Instructions for the task: Find the string "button" and gather every line that holds it.
===== Given information
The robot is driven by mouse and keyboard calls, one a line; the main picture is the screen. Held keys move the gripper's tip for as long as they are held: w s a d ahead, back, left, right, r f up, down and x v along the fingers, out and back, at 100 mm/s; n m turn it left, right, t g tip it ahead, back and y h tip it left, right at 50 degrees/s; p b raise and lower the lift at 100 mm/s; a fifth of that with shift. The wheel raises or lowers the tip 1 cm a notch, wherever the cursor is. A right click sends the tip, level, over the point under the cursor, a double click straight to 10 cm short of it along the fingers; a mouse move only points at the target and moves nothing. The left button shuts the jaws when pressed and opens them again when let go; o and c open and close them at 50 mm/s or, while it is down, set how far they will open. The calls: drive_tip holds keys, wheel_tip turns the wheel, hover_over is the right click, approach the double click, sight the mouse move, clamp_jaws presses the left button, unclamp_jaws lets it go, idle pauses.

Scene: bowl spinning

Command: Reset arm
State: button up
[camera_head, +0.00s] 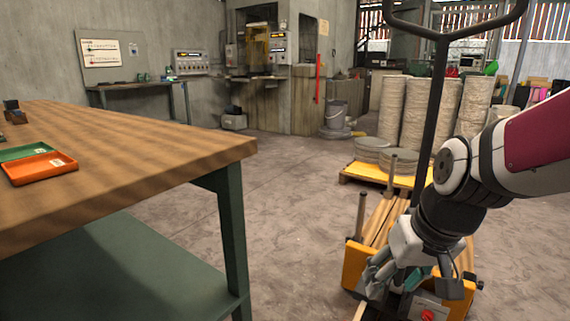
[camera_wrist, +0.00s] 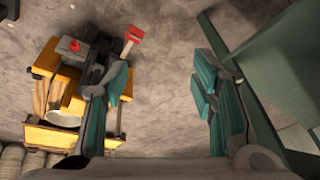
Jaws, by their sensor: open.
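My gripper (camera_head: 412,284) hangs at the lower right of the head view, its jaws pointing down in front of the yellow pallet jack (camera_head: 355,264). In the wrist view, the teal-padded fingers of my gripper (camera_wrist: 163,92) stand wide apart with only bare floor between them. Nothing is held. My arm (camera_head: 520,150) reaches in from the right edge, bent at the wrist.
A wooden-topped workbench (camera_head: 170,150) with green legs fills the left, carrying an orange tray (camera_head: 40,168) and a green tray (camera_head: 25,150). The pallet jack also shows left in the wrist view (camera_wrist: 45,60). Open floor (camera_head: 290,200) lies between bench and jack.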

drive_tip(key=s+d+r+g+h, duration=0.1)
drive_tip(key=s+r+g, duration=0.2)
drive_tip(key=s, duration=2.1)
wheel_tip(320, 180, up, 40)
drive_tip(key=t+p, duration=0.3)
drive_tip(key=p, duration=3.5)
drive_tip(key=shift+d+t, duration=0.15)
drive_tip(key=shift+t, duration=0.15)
==========
Written answer:
The robot is driven by mouse and keyboard calls, one a line; the main picture is the screen. Held keys move the gripper's tip for as long as they are held: w s a d ahead, back, left, right, r f up, down and x v along the fingers, out and back, at 100 mm/s; n m turn it left, right, t g tip it ahead, back and y h tip it left, right at 50 degrees/s; p b raise and lower the lift at 100 mm/s; a fifth of that with shift. The wheel raises or lowers the tip 1 cm a notch, wherever the cursor is. A right click sends the tip, level, over the point under the cursor, a double click straight to 10 cm short of it along the fingers; a mouse move only points at the target and moves nothing. The left button shuts the jaws when pressed and opens them again when let go; o and c open and close them at 50 mm/s or, while it is down, set how far they will open. The calls: drive_tip holds keys, wheel_tip turns the wheel, hover_over is the right click, approach the double click, sight the mouse move, clamp_jaws presses the left button, unclamp_jaws lets it go, idle pauses.
State: button up

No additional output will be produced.